Le Bélarus a déjà commencé à développer une coopération militaire bilatérale avec l'OTAN, les États-Unis, le Royaume-Uni, l'Allemagne, la Pologne, la Lituanie et la Lettonie.

Le 30 janvier, le vice-ministre des affaires étrangères Oleg Kravchenko était à Washington pour prendre la parole au Conseil de l'Atlantique, un groupe de réflexion parmi les plus agressifs dans son plaidoyer pour les préparatifs de guerre contre la Russie. Kravchenko a proposé que Minsk puisse jouer le rôle d'un pont entre Moscou et l'Occident, en particulier dans la crise ukrainienne. Il a déclaré que «les alliés reconnaissent qu'une adhésion trop étroite avec l'OTAN pourrait être contre-productive», mais que «le Bélarus peut jouer un rôle utile s’il n'est pas poussée trop fort».

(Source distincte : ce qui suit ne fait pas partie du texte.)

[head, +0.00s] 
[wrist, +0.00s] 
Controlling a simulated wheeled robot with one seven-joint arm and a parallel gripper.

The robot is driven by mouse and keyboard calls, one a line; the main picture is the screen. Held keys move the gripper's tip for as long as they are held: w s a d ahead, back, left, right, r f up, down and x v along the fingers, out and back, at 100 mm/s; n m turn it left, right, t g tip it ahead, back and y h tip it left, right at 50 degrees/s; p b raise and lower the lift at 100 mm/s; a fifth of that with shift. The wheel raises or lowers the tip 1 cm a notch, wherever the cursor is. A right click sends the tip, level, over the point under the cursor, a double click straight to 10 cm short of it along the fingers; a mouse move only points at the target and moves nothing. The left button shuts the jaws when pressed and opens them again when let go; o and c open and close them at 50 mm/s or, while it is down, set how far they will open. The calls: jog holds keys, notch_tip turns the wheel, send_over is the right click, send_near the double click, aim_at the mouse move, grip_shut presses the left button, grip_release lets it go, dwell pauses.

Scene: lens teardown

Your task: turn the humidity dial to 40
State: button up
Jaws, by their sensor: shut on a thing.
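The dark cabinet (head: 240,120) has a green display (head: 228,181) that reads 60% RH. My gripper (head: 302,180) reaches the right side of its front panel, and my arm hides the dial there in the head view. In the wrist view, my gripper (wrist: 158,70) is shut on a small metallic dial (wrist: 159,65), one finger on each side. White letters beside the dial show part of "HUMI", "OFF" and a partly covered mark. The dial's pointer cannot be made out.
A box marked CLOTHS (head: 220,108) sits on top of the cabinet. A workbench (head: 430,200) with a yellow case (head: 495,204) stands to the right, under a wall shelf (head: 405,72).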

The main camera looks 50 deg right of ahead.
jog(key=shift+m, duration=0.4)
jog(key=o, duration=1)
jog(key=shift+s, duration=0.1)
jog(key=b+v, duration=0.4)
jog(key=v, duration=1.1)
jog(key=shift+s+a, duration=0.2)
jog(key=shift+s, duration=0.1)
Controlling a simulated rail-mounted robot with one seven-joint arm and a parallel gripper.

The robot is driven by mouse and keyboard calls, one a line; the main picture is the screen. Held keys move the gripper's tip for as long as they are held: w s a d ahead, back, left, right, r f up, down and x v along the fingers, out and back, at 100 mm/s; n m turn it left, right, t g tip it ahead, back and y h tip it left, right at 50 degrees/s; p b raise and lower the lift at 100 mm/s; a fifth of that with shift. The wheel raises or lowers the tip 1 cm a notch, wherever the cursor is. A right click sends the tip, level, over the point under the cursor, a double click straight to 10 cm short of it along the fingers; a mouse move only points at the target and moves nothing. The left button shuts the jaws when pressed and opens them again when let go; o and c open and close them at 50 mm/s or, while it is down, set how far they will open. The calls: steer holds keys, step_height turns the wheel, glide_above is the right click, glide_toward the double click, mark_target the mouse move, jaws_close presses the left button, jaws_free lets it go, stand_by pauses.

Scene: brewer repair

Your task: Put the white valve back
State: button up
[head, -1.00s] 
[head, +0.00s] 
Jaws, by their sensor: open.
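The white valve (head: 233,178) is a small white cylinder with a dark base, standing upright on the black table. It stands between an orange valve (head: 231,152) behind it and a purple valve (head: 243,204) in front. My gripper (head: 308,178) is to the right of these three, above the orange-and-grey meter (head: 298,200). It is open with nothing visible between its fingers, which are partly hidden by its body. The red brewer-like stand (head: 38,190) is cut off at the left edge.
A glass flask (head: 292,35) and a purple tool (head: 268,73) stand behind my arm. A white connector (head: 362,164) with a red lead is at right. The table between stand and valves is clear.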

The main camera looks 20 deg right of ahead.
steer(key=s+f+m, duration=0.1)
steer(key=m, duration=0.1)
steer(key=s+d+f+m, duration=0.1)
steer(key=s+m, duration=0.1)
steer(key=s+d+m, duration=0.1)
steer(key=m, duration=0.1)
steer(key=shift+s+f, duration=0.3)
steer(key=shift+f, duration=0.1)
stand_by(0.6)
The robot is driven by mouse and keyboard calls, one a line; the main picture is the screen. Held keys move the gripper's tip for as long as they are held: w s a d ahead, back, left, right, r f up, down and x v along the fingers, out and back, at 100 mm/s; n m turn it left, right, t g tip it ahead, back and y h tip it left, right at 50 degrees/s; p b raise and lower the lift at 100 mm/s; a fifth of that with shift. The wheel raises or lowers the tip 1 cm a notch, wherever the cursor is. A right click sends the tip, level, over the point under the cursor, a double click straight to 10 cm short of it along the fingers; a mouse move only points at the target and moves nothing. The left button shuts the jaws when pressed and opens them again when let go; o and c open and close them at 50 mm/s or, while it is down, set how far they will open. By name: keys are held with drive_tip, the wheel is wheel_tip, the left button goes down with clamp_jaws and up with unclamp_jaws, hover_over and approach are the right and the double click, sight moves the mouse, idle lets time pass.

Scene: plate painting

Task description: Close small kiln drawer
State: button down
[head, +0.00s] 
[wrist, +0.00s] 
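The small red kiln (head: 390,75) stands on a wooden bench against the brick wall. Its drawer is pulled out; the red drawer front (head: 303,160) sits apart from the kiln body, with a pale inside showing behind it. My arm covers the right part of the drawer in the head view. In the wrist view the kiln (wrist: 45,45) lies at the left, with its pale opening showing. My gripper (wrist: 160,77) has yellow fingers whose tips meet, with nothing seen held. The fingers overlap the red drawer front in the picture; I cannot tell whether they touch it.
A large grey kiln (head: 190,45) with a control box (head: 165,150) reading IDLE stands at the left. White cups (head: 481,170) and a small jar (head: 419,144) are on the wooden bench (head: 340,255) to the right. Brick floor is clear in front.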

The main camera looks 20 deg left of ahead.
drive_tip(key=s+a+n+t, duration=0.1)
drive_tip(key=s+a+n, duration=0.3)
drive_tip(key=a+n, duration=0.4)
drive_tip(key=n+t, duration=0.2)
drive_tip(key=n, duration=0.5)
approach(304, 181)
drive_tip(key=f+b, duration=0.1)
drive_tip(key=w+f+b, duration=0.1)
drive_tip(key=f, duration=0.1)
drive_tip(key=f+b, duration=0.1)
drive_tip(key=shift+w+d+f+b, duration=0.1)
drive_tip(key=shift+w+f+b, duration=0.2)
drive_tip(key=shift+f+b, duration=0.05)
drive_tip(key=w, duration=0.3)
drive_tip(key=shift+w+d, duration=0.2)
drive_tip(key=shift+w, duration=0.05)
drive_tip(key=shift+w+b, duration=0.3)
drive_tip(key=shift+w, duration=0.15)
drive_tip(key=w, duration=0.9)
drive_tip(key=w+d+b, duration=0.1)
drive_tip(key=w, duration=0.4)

Foreign Affairs, le journal officiel du Conseil de sécurité nationale des États-Unis a publié la semaine dernière un article intitulé «Le Bélarus sera-t-il la prochaine Ukraine?». Il a noté que le Bélarus était au moins aussi important que l'Ukraine en termes d'importance géostratégique pour la Russie et que Moscou ne tolérerait pas que le Bélarus soit entraînée trop étroitement dans l'orbite des États-Unis et de l'OTAN, déclarant: «... si le Bélarus basculait vers l'ouest, Moscou perdrait un terrain militaire potentiel et risquerait de voir l'influence politique et économique occidentale s'étendre sur une population que de nombreux Russes considèrent comme faisant partie de leur propre nation. [...] Moscou réagirait à toute effondrement de l'autorité de l'État au Bélarus de la même manière qu'il l'a fait après le renversement du président ukrainien Viktor Ianoukovitch en 2014. » L’article a conclu en exhortant les gouvernements occidentaux à soutenir plus fermement Loukachenko, déclarant que «bien que l'autoritarisme de Loukachenko a souvent été pénible, sa capacité à garder l'influence russe à distance a été un cadeau sous-estimé pour la stabilité régionale.»